We currently have six events at this level and this is too many; there is a finite number of four-star combinations in the world and horses generally only run in two CCI4*s a year. The supply of four-star events has long outweighed the demands; we have created inflation and devalued the level. Luhmühlen and Pau are wonderful events, but it would be in nobody’s interest (organisers, their sponsors, TV audiences, competitors or the sport as a whole) to build a Badminton, Burghley or Kentucky course at these events. Insisting on levelling the standard of courses could do more harm to these events than good.

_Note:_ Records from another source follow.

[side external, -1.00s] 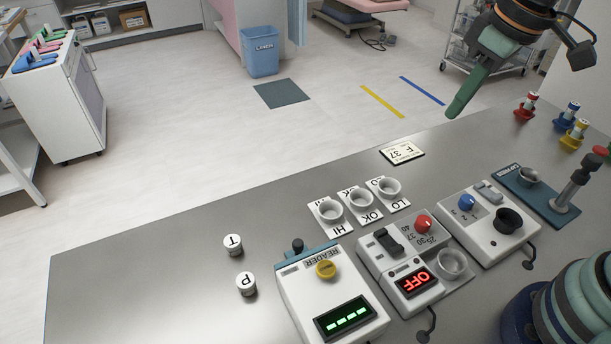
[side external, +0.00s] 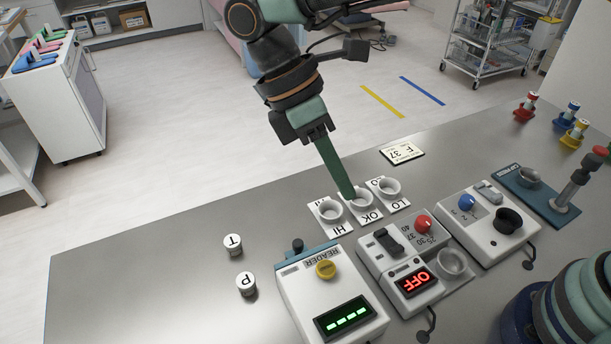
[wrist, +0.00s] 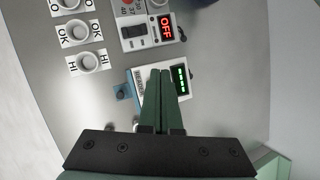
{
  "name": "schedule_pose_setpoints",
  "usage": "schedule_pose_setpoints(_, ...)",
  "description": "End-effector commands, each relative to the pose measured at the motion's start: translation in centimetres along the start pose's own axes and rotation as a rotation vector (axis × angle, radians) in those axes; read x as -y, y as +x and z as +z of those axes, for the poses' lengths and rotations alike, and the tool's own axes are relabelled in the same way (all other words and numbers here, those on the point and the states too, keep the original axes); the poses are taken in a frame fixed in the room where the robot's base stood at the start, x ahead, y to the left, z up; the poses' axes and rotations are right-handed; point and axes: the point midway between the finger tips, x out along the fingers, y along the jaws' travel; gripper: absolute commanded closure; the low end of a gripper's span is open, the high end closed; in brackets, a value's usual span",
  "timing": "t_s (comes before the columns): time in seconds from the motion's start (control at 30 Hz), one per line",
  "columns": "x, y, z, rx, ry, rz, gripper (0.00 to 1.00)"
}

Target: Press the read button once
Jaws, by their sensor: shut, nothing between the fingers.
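The reader (side external: 297,289) is a white box with a blue back edge on the near part of the bench. Its yellow round button (side external: 326,269) sits on top, and its green display (side external: 346,319) shows dashes. In the wrist view the reader (wrist: 136,76) lies beyond my fingers, which hide the button; its display (wrist: 181,80) shows to their right. My gripper (side external: 349,194) is shut and empty, tilted downward.
Cups marked HI (side external: 330,212), OK (side external: 366,203) and LO (side external: 389,188) stand behind the devices. A heater block reading OFF (side external: 415,282) stands right of the reader. Caps T (side external: 233,245) and P (side external: 246,284) stand left. The bench's left part is clear.

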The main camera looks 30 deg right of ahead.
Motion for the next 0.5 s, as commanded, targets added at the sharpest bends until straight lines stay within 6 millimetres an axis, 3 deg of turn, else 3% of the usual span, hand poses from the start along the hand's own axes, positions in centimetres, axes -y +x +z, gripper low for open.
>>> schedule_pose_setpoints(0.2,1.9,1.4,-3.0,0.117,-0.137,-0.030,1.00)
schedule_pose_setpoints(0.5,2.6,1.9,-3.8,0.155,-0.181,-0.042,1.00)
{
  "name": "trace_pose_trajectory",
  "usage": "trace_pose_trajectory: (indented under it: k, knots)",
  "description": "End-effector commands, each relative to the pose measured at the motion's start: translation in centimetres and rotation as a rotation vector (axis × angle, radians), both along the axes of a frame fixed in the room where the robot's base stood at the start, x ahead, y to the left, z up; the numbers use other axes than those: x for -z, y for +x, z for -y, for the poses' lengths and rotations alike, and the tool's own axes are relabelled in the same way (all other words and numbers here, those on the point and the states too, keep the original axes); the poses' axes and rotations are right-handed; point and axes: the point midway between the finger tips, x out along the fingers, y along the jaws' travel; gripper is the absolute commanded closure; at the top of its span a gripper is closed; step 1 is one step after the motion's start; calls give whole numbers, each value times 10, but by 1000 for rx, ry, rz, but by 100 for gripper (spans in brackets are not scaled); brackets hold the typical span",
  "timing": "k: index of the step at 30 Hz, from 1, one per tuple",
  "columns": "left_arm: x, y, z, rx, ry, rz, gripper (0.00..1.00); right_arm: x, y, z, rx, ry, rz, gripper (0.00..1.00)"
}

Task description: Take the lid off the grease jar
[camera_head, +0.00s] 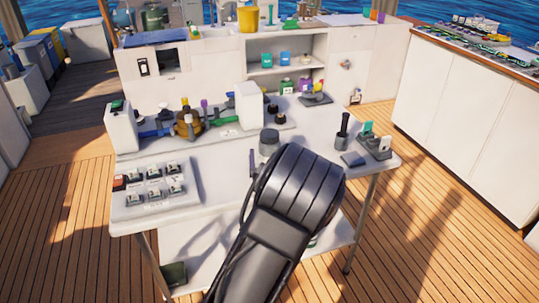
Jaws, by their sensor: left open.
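A small jar (268,151) with a dark grey lid (269,135) stands upright on the white table, near its middle; it looks like the grease jar. The lid sits on top of it. My left arm reaches up from the bottom edge, and its thick dark link covers the table just in front of the jar. My left gripper (253,165) is mostly hidden behind this link; only a thin dark part shows, just left of and in front of the jar. It is open. I see no contact with the lid. My right gripper is not in view.
On the white table (215,160), a tray of several switch-like parts (152,184) lies left and a pipe assembly with valves (188,122) lies behind. A dark cup with a tool (342,138) and a small rack (375,143) stand right. The table's front middle is hidden by my arm.

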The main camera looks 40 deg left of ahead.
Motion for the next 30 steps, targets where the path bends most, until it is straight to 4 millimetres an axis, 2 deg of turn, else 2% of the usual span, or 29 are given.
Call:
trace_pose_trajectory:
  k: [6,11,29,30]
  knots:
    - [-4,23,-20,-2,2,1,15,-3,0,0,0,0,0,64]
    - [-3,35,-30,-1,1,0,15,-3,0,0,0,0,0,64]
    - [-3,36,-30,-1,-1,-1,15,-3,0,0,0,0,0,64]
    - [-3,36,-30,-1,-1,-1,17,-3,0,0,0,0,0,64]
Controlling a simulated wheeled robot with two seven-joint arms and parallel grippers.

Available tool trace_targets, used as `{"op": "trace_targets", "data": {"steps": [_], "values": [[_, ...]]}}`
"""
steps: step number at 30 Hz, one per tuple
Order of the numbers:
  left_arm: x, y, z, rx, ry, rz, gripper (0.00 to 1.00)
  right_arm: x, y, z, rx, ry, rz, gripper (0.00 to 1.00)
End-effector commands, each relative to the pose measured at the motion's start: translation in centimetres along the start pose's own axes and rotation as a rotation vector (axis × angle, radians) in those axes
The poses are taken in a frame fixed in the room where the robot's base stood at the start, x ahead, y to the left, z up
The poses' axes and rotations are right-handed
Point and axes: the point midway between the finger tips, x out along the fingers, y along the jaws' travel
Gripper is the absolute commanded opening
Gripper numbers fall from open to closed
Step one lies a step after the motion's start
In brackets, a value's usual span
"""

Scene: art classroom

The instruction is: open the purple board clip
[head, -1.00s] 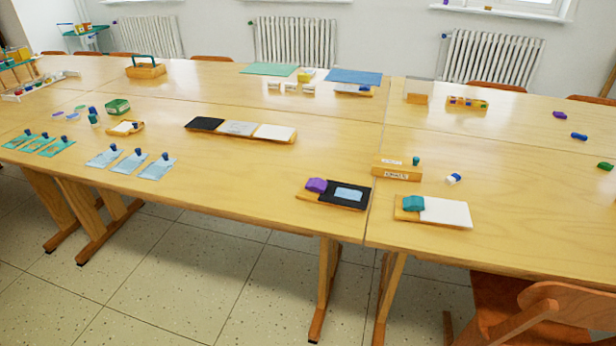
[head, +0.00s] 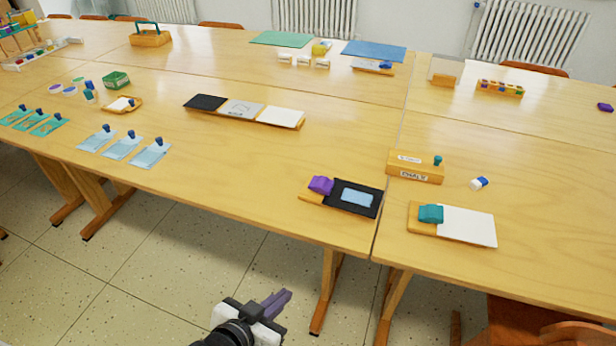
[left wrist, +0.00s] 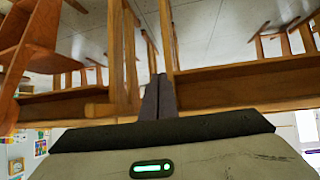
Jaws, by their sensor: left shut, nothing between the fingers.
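The purple board clip (head: 321,186) sits on the left end of a wooden board (head: 311,199) near the table's front edge. A black frame (head: 368,207) with a light blue sheet (head: 357,198) lies on the board beside the clip. My left gripper (head: 281,299) is shut and empty, low in front of the table, apart from the clip and nearer to me. Its shut fingers (left wrist: 159,97) also show in the left wrist view, with table and chair legs behind them. My right gripper is not in view.
A second board with a teal clip (head: 431,214) and white sheet (head: 468,226) lies to the right. A wooden block (head: 416,166) with labels and a blue-white eraser (head: 479,183) stand behind it. Bare tabletop (head: 220,180) lies left of the purple clip.

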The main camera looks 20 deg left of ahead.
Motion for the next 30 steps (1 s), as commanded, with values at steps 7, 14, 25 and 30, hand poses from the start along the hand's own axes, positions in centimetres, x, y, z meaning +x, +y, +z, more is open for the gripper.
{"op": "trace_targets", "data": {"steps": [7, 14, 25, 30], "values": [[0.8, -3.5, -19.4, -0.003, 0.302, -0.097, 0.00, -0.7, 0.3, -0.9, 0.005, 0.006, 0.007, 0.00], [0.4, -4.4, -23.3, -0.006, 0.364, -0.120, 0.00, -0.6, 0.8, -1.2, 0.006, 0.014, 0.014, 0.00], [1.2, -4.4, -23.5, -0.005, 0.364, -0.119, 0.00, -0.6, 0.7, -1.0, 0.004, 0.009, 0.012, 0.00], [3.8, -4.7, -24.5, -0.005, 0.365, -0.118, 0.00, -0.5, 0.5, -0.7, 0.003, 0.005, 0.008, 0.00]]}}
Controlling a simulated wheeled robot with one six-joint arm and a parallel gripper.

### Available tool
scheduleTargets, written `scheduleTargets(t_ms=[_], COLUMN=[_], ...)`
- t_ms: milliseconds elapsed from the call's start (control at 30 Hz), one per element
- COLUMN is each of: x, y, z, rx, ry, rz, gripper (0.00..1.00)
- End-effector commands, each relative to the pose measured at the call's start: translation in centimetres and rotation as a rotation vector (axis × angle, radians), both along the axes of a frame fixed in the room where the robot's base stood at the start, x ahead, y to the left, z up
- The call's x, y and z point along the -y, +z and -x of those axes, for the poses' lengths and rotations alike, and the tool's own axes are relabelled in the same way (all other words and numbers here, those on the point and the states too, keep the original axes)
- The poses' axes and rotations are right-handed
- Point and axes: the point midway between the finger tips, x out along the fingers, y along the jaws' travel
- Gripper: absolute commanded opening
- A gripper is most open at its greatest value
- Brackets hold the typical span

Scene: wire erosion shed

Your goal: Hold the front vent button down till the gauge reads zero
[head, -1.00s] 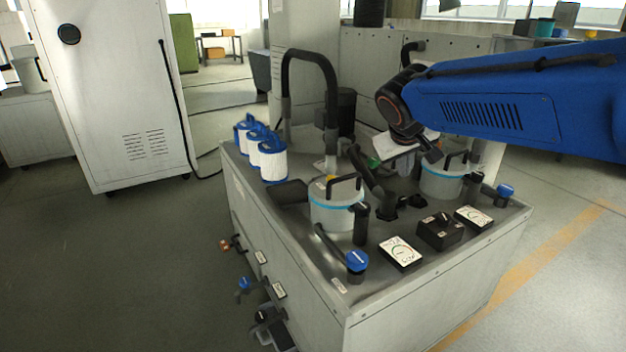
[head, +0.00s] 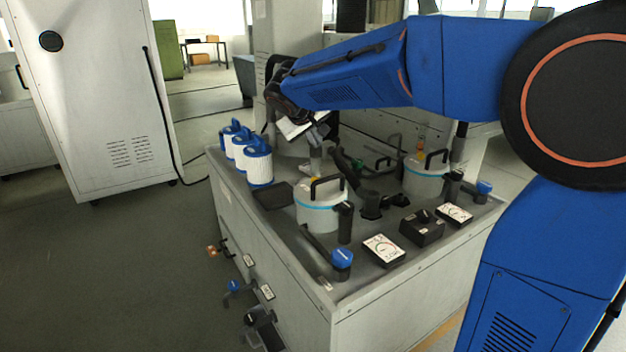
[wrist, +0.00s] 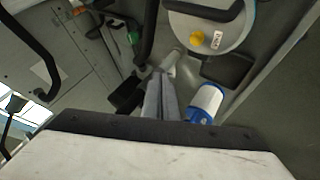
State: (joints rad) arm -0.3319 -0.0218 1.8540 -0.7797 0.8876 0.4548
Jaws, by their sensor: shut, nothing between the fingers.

There is prestige attached to running a four-star; but while dropping a star rating to reflect their actual level might be a bitter pill to swallow, some events could be better served by being recategorised than by being brought up to a standard the field is unable to cope with.

Increased pressure

Younger riders are growing up with ever-increasing pressure. It is not uncommon to hear of 20-year-olds being bought £200,000 horses, and they must feel a need to deliver.

What’s more, with instant online results available and social media, the world can see what you are doing and today’s competitors are more focused on results than their forebears. It wasn’t so long ago that you had to pay £5 to receive a faxed printout of a horse’s record!

Riders of yesteryear went to events with a personal aim, which was sometimes to win, but often to produce the best result to set up that horse for its season’s aim. If something went wrong you learnt from it, made adjustments and moved on, but now, worrying about an E or R on databases can be debilitating. There comes a point when you need to put it all together to get a big result, but the focus between big runs should be on the process rather than results.

The likes of William Fox-Pitt and Tina Cook are an ever-increasing rarity; they have been masters at producing horses quietly to peak for the big occasion, rather than “using them up” on the way. The quest for perfection is one thing, but winning should not become addictive at the expense of producing our horses — and ourselves as riders.